Reproduce the data that follows in its entirety, character for character.

[start]

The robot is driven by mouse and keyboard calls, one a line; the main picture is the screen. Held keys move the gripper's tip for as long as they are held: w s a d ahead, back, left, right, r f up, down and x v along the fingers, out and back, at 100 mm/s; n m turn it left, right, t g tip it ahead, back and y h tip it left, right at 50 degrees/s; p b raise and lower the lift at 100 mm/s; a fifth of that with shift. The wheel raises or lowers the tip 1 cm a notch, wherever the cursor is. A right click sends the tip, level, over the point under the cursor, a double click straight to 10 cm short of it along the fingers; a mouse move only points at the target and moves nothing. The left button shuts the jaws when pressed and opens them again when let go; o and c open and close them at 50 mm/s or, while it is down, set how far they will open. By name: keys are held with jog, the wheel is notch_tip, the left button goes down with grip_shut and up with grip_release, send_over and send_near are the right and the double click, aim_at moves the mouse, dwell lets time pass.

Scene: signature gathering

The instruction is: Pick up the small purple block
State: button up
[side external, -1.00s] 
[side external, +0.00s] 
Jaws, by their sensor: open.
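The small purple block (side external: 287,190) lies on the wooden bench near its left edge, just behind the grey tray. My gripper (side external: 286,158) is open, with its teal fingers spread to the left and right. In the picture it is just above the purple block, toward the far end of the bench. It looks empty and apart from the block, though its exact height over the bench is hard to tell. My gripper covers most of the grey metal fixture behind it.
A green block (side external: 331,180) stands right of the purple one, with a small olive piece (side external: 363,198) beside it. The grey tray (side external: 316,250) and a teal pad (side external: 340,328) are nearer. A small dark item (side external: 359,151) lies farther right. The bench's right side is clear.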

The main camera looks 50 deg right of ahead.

[end]

#### [Solution to the exercise]
The robot is driven by mouse and keyboard calls, one a line; the main picture is the screen. Held keys move the gripper's tip for as long as they are held: w s a d ahead, back, left, right, r f up, down and x v along the fingers, out and back, at 100 mm/s; n m turn it left, right, t g tip it ahead, back and y h tip it left, right at 50 degrees/s; p b raise and lower the lift at 100 mm/s; a fifth of that with shift. The wheel raises or lowers the tip 1 cm a notch, wherever the cursor is. A right click sends the tip, level, over the point under the cursor, a double click straight to 10 cm short of it along the fingers; a mouse move only points at the target and moves nothing. The left button shuts the jaws when pressed and opens them again when let go; o and c open and close them at 50 mm/s or, while it is down, set how far they will open. By name: keys are held with jog, the wheel is notch_tip, the left button goes down with grip_shut and up with grip_release, send_over and send_near are the right and the double click, aim_at moves the mouse, dwell lets time pass.

Scene: signature gathering

The instruction is: Pick up the small purple block
State: button up
[side external, -1.00s] 
[side external, +0.00s] 
Jaws, by their sensor: open.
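The small purple block (side external: 287,190) lies on the wooden bench near its left edge, just behind the grey tray. My gripper (side external: 286,158) is open, with its teal fingers spread to the left and right. In the picture it is just above the purple block, toward the far end of the bench. It looks empty and apart from the block, though its exact height over the bench is hard to tell. My gripper covers most of the grey metal fixture behind it.
A green block (side external: 331,180) stands right of the purple one, with a small olive piece (side external: 363,198) beside it. The grey tray (side external: 316,250) and a teal pad (side external: 340,328) are nearer. A small dark item (side external: 359,151) lies farther right. The bench's right side is clear.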

The main camera looks 50 deg right of ahead.

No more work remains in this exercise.